(begin)
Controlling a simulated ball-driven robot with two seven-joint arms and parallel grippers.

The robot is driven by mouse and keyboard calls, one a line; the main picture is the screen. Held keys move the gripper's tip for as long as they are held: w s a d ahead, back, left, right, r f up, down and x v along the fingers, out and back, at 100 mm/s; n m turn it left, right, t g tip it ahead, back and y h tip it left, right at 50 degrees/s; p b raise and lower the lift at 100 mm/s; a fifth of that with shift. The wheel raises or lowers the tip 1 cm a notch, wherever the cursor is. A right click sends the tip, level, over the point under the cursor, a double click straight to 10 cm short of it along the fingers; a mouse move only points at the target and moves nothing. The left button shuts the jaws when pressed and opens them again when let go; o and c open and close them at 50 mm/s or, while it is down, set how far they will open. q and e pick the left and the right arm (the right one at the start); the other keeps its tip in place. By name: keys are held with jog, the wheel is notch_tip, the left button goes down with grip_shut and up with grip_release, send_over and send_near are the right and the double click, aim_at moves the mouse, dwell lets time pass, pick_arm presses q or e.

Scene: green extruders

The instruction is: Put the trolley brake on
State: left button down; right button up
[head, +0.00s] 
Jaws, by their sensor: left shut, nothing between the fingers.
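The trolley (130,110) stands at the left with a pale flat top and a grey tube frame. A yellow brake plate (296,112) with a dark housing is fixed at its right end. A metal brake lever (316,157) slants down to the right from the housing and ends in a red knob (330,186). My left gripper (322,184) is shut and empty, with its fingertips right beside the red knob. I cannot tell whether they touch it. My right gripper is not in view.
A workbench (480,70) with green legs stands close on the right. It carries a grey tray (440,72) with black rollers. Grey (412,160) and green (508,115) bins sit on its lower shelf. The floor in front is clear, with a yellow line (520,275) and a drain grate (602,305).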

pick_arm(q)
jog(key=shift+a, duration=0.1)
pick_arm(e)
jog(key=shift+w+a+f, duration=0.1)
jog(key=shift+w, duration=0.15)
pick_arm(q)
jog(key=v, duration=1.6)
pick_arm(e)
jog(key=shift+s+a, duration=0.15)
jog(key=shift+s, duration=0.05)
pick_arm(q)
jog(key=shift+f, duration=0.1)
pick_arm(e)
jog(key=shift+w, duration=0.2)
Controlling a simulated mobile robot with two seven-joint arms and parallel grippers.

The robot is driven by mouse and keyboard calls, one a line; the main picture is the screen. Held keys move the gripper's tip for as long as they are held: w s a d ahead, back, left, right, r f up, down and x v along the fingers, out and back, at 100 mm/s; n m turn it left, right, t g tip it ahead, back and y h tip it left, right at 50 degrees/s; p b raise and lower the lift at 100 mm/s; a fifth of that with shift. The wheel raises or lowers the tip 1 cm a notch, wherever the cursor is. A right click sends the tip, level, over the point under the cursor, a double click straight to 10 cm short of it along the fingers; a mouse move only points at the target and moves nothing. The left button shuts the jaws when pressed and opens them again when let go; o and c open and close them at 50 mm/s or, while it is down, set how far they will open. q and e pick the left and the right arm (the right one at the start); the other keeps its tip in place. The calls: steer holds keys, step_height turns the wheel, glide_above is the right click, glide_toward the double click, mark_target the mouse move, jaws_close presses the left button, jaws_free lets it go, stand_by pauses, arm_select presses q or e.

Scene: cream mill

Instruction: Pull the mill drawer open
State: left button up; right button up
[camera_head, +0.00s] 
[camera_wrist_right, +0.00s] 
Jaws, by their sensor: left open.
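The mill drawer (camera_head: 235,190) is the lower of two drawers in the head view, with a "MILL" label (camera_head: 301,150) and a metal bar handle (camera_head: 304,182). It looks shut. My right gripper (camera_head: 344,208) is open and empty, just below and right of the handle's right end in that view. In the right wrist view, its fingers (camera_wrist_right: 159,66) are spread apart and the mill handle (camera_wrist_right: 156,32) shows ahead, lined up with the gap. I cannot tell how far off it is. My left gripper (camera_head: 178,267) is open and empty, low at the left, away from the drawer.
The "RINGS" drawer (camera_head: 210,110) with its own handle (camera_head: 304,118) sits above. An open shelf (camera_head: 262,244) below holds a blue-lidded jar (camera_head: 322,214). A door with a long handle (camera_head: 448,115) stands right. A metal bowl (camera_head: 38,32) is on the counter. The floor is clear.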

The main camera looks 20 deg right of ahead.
(end)
#### WORK REQUIRED:
Show every line that contains the word "simulated".

#### SOLUTION FOR THIS TASK:
Controlling a simulated ball-driven robot with two seven-joint arms and parallel grippers.
Controlling a simulated mobile robot with two seven-joint arms and parallel grippers.

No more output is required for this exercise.